Sometimes 1+1 = 64
by Amy Schaffer
I’ve been reading Whole Brain Living (not an affiliate link, just a recommendation) and it has honestly been one of the most helpful resources in understanding the twists and turns of why I’ve made the decisions I’ve made in the past, why certain parts of me have been so at odds, why it sometimes feels like someone else made some critical decisions for me even though I remember consciously making those decisions myself.
Something our society likes to push on us is the idea that everything is linear and logical. 1+1 is always going to equal 2. If there is a positive outcome, then it was the result of good planning and sound, logical reasoning. If a poor outcome happened, it was the opposite. There is the assumption that someone will only choose something because they have fully thought it through and truly want it. That if you just think hard enough through a problem, you’ll always find a solution.
Can I just say this is all a lot of hot garbage?
Because the only thing in life that is purely linear and logical in this sense is a math equation. Most things in life, particularly the decisions we make, are heavily influenced by a number of factors that are far from what we consider logical. There is societal conditioning. There are our underlying emotions. There are survival mechanisms we learn as children that don’t serve us as adults. There are all of these things in the people we’re interacting with. And of course, there is just the sheer randomness of the universe and the fact that nothing is guaranteed in life even if you check off everything on your to do list and approach everything in a calm and reasonable manner.

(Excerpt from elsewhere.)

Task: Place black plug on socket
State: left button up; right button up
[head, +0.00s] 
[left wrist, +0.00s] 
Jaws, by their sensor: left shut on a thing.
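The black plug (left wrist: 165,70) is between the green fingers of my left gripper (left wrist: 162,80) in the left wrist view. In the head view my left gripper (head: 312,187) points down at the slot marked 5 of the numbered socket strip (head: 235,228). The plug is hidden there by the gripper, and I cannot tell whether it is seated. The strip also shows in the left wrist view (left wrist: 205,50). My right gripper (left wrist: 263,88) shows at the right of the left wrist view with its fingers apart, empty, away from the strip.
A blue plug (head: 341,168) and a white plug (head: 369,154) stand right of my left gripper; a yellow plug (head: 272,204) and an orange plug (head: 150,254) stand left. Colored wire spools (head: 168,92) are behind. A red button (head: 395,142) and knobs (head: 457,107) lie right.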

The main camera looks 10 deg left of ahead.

What I’ve been realizing as I’ve been reading Whole Brain Living is that many of the choices I’ve made in my life have been heavily influenced by societal conditioning and extreme fear. Those live in my left emotional brain and keep me in a fight/flight/fawn state a large part of the time. As a result my left logical brain has swooped in on many occasions to protect this scared inner child of mine. Somewhere along the line, it decided that the most effective way to protect my left emotional brain was to just bury my right brain (particularly my right emotional brain) as deep as possible and bully it into silence so I could make “purely logical decisions.” And that has led to extreme inner conflict between my right brain trying to tell me I’m not on the right path and my left logical brain stuffing its fingers in my ears and pushing me further down a path that makes me miserable.
This inner conflict has been why it is so hard to motivate myself to do the things that would logically make sense if I was looking to climb up the career ladder. Because I’m constantly fighting my right brain to accomplish those things.
So the question is, would it have been better to pursue my “illogical” dreams that might have made me happy rather choose than the “logical” option that promised safety and security?
I think this is the wrong question entirely because it assumes we can only choose one way of being. We should only be right- OR left-brained, and we should only focus on logic OR emotion.
The truth is our brains are made up of four quadrants: left logical, left emotional, right emotional, and right logical. Trying to just choose one is what gets us in trouble because the other parts of our brain don’t just shut off. They all want to be heard and part of the decision making process. When we ignore one or multiple quadrants, we end up developing mental distress and potentially physical issues (see the book When the Body Says No for more on that).
In reality, what makes us most successful (in the sense that we feel most aligned with our decisions, even if we don’t “succeed” at the task) is when we have all the different parts of our brain work together to make a decision. Including the right logical brain.
This is a part of ourselves we overlook quite frequently because, quite frankly, it doesn’t make “logical” sense. Our left logical brain is focused on a linear timeline, on the material things we can tangibly hold or count, on keeping us physically safe. We can easily comprehend this. Our right logical brain, on the other hand, is essentially our connection to everything in the universe. It prioritizes the good of everyone, is omniscient and circular, and it’s more about how something feels than being able to explain how you came to a certain decision.
In other words, left-brained logic means 1+1 always equals 2. But in right-brained logic, 1+1 might equal 64. And no matter how much we push and struggle and try to make it come out to 2, it comes out 64. It seems horribly wrong. But somewhere in the great cosmos, it makes perfect sense because of a million different variables we didn’t even know existed. Sometimes predictable machines malfunction and something unexpected happens.
Speaking for myself, I tend to cling to left-brained logic because I like to have a guide telling me that I’m “doing it right,” that I’m in control, that things will happen predictably. Right-brained logic is so much harder to trust because there isn’t really “right” or “wrong,” I have to let go of control and still trust that everything will be okay, and things could be highly unpredictable. It requires a much greater sense of trust in something we can’t prove exists other than a feeling we have when we’re truly present. And yet, the more I lean into my right brain, the more “right” things feel.
That doesn’t mean we should throw left-brained logic entirely out the window. As I said, we need all parts of our brain to make decisions together. What it does mean, though, is asking your left logical brain to let others have a turn speaking and to be open to what they have to say. Even if what they’re saying means 1+1 = 64. Because sometimes 64, though unexpected, could actually be the very place you need to be if you can just let go of believing that it’s supposed to be 2.